Der Blick über den literarischen Tellerrand war für die Nobelkomitees all die Jahre ebenfalls nicht leicht, wenn man sich die Auswahl anhand ihrer geografischen Ausgewogenheit ansieht: Wenn ich mich nicht völlig verzählt habe, haben sich die Mitglieder 80 Mal für Schriftstellerinnen und Schriftsteller aus Europa entschieden. Zehn kamen aus den USA, nur drei aus Afrika. Zu glauben, dass da irgendwie ein Proporz eine Rolle gespielt hat, wäre sicher Unsinn.

Nächster Anlauf, die Auswahl des Komitees nachzuvollziehen. Haben möglicherweise die Botschaften, die Frau Tokarczuk und Herr Handke ihrem Lesepublikum vermittelt haben, den Ausschlag gegeben? Wenn man den Worten des Sprechers folgt, der den wartenden Medien in Stockholm die Entscheidung verkündet hat, weitet das Werk der polnischen Autorin den "Blick auf Mittel- und Osteuropa". Das stimmt. Olga Tokarczuk hat sich in ihren Werken derart deutlich gegen die konservative Regierung ihres Heimatlandes positioniert, dass sie seit Langem Morddrohungen erhält.

Peter Handke hat insbesondere dadurch auf sich aufmerksam gemacht, dass er für sich Theater neu definiert hat: In einem seiner Schauspiele ("Publikumsbeschimpfung", Erstaufführung 1966) werden die Zuschauer mit "Nettigkeiten" überhäuft. Es sollte ein Protest gegen die Altnazis sein. Wie es dazu passt, dass sich Handke Jahrzehnte später mit einer Grabrede von einem brutalen Autokraten - dem serbischen Ex-Diktator Slobodan Milosevic - verabschiedete und behauptete, dieser sei an dem  Massaker in Srebrenica, bei dem 1995 etwa 8.000 bosnische Muslime ermordet wurden, gänzlich unschuldig und habe noch nicht einmal etwas davon gewusst, bleibt sein Geheimnis.

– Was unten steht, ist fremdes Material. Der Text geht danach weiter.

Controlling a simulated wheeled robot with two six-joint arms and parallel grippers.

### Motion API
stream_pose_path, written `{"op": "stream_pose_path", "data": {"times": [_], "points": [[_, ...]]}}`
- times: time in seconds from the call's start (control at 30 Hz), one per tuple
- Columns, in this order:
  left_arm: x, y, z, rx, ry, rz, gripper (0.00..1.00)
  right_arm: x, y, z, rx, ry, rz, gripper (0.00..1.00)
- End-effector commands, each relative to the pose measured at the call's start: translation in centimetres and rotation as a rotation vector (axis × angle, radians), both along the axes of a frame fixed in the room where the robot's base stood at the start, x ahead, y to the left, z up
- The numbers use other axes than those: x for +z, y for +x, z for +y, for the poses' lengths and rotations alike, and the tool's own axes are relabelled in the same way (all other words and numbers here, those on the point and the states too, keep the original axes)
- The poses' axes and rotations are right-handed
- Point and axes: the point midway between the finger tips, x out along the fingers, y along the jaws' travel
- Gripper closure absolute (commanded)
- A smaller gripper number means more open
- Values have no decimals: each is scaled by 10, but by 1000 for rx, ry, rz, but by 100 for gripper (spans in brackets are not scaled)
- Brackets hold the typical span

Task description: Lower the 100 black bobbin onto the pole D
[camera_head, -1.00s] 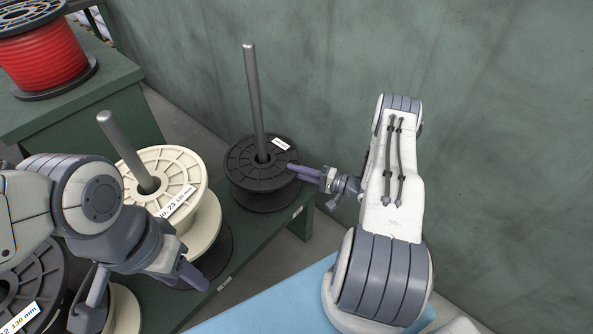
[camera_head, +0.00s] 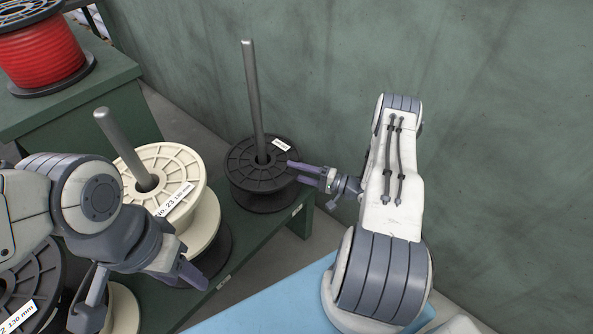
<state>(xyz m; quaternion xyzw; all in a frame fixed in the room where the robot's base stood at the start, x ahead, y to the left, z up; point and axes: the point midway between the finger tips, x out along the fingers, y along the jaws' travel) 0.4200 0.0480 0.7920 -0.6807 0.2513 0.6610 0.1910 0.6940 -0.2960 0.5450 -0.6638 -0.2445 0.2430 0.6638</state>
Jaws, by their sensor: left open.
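A black bobbin (camera_head: 245,176) with a small white label, too small to read, sits around an upright grey pole (camera_head: 252,95) at the far end of the green bench. The pole passes through its centre hole and stands tall above it. No letter shows on the pole. My right gripper (camera_head: 296,170) is at the bobbin's right rim, its fingertips overlapping the top flange in the picture. Whether its fingers touch or grip the rim cannot be told. My left gripper (camera_head: 141,288) is open and empty, in front of the cream spool at the lower left.
A cream spool labelled No. 23 (camera_head: 163,163) sits on a second grey pole (camera_head: 122,138). Other black and cream spools lie lower left, partly hidden by my left arm. A red spool (camera_head: 38,52) stands on another green table. A green wall rises behind; a light blue surface lies in front.

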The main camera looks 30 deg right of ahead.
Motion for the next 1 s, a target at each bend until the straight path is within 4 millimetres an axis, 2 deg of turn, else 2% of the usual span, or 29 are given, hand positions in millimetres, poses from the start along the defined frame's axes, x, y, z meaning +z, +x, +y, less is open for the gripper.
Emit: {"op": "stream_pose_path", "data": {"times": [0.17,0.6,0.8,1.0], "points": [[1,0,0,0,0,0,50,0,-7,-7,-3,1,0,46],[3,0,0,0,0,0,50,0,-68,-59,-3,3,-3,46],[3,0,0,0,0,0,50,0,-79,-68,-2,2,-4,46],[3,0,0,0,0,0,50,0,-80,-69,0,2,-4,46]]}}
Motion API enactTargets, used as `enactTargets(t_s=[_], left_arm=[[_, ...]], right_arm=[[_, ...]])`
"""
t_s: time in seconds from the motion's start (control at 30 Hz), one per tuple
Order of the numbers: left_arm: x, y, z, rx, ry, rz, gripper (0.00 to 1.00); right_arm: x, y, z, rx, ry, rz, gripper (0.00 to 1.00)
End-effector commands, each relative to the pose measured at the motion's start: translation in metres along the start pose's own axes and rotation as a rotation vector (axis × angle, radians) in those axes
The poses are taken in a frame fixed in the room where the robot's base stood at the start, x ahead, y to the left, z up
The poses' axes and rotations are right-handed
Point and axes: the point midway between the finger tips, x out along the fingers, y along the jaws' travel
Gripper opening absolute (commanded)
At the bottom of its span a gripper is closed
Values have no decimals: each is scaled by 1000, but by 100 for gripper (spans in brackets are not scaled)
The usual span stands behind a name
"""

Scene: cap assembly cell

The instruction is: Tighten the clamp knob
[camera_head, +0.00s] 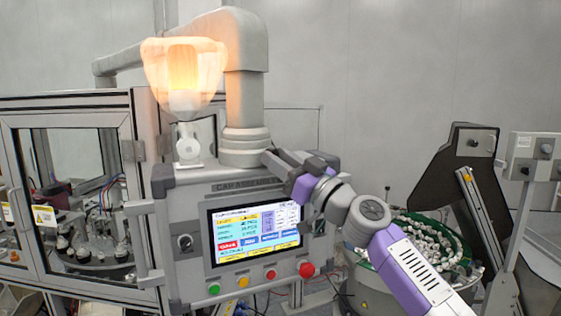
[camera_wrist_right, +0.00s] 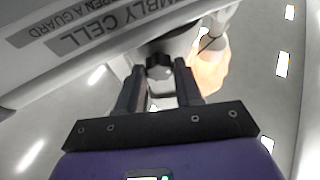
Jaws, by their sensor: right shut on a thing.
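The clamp knob (camera_wrist_right: 158,60) is a small dark knob between the fingertips in the right wrist view. My right gripper (camera_head: 277,162) reaches in from the right in the head view, at the foot of the thick grey support column (camera_head: 245,110) above the panel. In the wrist view the two dark fingers of the right gripper (camera_wrist_right: 159,72) stand on either side of the knob and are shut on it. In the head view the knob is too small and covered to make out. My left gripper is not in view.
A control cabinet with a lit touchscreen (camera_head: 255,232) and a red button (camera_head: 306,269) is just below my right gripper. A glazed machine enclosure (camera_head: 75,185) stands left; a feeder bowl (camera_head: 425,240) with many caps stands right.

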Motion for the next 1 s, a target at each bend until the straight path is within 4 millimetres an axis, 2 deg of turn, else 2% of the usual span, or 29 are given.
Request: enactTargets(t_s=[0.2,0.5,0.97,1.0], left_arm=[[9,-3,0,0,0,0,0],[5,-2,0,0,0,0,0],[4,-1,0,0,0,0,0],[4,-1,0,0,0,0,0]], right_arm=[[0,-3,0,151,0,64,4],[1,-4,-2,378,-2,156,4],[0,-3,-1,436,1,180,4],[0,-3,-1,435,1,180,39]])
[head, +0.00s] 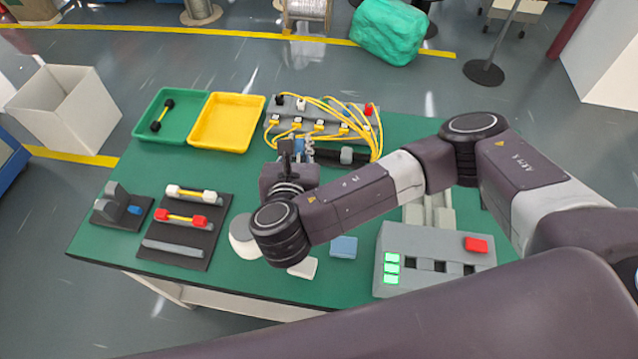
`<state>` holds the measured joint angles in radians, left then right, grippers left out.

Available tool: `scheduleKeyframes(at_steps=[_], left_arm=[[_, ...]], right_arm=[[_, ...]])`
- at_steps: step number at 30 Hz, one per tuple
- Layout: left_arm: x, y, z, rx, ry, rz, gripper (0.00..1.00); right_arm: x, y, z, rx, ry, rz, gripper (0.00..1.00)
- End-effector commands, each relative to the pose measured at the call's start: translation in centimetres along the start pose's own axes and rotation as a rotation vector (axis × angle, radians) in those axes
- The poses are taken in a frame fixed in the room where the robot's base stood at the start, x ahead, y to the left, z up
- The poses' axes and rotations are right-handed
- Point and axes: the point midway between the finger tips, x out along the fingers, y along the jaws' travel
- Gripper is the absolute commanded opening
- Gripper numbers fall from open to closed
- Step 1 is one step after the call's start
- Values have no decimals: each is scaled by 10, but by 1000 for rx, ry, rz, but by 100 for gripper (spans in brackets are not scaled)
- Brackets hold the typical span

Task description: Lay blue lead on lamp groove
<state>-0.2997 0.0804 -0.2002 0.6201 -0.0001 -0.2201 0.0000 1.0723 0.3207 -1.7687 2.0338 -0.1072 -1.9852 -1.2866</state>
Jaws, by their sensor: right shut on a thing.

Und dann gibt es da noch Literaturkritiker wie Denis Scheck. Scheck kann sich vor Begeisterung kaum noch einkriegen. Noch am Abend der Bekanntgabe der Preisträger/in spricht er im SWR in der Sendung Kunscht! lobend von der Nobelkomission als "Bastion politischer Korrektheit", die es unterlassen hat, Handke wegen seiner politischen Irrwege nicht auszuzeichnen. Am selben Tag nennt Scheck die Entscheidung zugunsten des Österreichers in der ZDF-Sendung Kulturzeit "eine schallende Ohrfeige ins Gesicht der politischen Korrektheit". Ich bin verwirrt, Herr Scheck: Ist damit gemeint, dass sich die Komissionsmitglieder gegenseitig vermöbeln?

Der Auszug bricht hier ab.